## TASK BRIEF
Copy every line from the material below that holds "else".

--- Start RECORDS SHOWN ---

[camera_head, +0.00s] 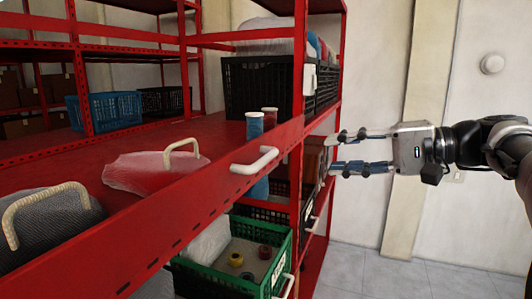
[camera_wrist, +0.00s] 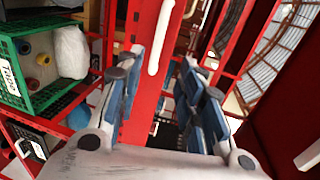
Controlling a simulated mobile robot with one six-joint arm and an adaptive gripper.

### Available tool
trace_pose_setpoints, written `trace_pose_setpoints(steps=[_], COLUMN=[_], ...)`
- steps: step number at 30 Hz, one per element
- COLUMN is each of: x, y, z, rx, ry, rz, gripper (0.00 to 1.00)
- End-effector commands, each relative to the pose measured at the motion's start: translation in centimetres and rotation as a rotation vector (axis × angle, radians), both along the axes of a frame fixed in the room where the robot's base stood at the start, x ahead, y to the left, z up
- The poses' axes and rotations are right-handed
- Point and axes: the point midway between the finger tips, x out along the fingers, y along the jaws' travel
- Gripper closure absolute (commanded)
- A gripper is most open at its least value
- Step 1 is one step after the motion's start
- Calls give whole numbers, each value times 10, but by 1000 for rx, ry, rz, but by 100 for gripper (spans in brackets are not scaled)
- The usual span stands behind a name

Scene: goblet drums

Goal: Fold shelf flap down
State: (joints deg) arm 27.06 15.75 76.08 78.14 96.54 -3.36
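The red shelf flap (camera_head: 215,184) runs along the front of the middle shelf as a long slanting strip. A white handle (camera_head: 255,161) is fixed to it. In the wrist view the handle (camera_wrist: 161,38) lies along the red strip (camera_wrist: 143,105), just beyond my fingertips. My gripper (camera_head: 336,154) is to the right of the handle, with its blue-padded fingers spread and pointing left. The wrist view also shows the fingers (camera_wrist: 163,75) apart with nothing between them. The gripper appears clear of the handle; the exact gap is hard to tell.
A green crate (camera_head: 232,262) with spools stands on the lower shelf. A black crate (camera_head: 262,86) is on the shelf behind. A covered bundle (camera_head: 155,172) and a mesh bag (camera_head: 45,228) lie on the middle shelf. Open floor (camera_head: 365,275) is at the right.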

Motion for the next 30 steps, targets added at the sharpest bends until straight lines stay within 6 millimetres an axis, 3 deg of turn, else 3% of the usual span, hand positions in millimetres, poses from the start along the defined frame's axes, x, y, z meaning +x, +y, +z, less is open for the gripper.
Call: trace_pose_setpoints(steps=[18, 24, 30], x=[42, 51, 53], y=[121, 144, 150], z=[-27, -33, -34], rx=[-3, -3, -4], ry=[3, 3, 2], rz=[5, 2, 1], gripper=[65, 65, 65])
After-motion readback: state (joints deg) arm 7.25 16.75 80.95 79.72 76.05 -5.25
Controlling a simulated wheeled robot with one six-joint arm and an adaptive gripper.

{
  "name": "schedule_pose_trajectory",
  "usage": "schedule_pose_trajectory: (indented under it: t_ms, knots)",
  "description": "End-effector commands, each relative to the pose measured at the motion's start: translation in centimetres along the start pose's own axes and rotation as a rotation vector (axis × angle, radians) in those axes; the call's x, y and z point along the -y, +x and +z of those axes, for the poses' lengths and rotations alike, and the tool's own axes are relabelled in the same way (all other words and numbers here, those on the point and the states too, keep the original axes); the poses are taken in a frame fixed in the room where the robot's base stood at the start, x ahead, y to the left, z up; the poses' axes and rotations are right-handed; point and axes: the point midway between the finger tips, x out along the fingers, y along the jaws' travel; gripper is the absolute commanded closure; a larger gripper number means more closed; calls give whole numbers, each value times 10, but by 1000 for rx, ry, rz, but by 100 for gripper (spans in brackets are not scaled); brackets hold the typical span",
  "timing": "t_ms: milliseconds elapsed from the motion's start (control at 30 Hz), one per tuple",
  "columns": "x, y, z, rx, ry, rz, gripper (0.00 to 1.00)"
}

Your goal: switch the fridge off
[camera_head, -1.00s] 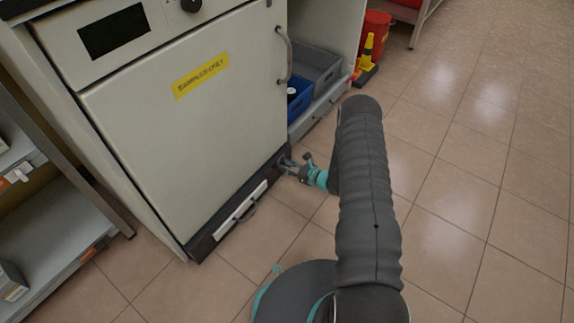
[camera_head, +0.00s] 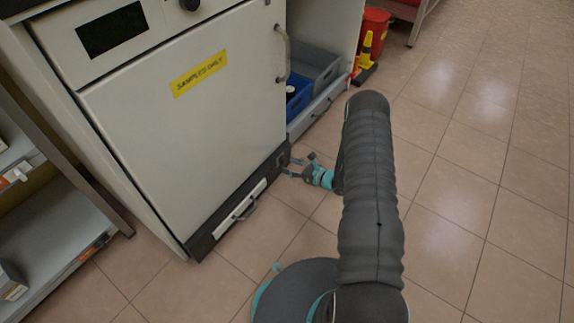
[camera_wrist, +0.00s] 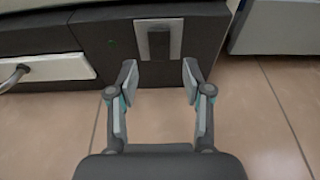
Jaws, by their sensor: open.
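The fridge (camera_head: 190,120) is a pale cabinet with a yellow "SAMPLES ONLY" label and a dark base strip at floor level. In the wrist view a dark rocker switch (camera_wrist: 159,44) in a light grey surround sits on that dark base panel (camera_wrist: 205,32). In the head view my gripper (camera_head: 292,168) is low by the fridge's bottom right corner, apart from the base by a small gap.
A white panel with a metal handle (camera_wrist: 12,78) is left of the switch. In the head view, a grey crate (camera_head: 315,62) and a blue crate (camera_head: 299,93) stand right of the fridge, near a red bin (camera_head: 374,32). The tiled floor (camera_head: 460,170) is clear to the right.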

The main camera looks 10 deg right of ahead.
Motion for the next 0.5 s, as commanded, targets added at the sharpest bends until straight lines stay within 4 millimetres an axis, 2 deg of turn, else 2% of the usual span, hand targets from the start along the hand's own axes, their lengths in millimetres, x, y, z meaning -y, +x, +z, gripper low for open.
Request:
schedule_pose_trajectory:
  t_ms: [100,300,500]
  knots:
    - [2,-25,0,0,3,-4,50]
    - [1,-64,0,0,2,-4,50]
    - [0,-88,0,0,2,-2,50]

--- End RECORDS SHOWN ---

## WORKED SOLUTION
Motion for the next 30 steps, targets added at the sharpest bends until straight lines stay within 6 millimetres an axis, 3 deg of turn, else 3% of the usual span, hand positions in millimetres, poses from the start along the defined frame's axes, x, y, z meaning +x, +y, +z, less is open for the gripper.
Motion for the next 0.5 s, as commanded, targets added at the sharpest bends until straight lines stay within 4 millimetres an axis, 2 deg of turn, else 2% of the usual span, hand targets from the start along the hand's own axes, their lengths in millimetres, x, y, z meaning -y, +x, +z, gripper low for open.

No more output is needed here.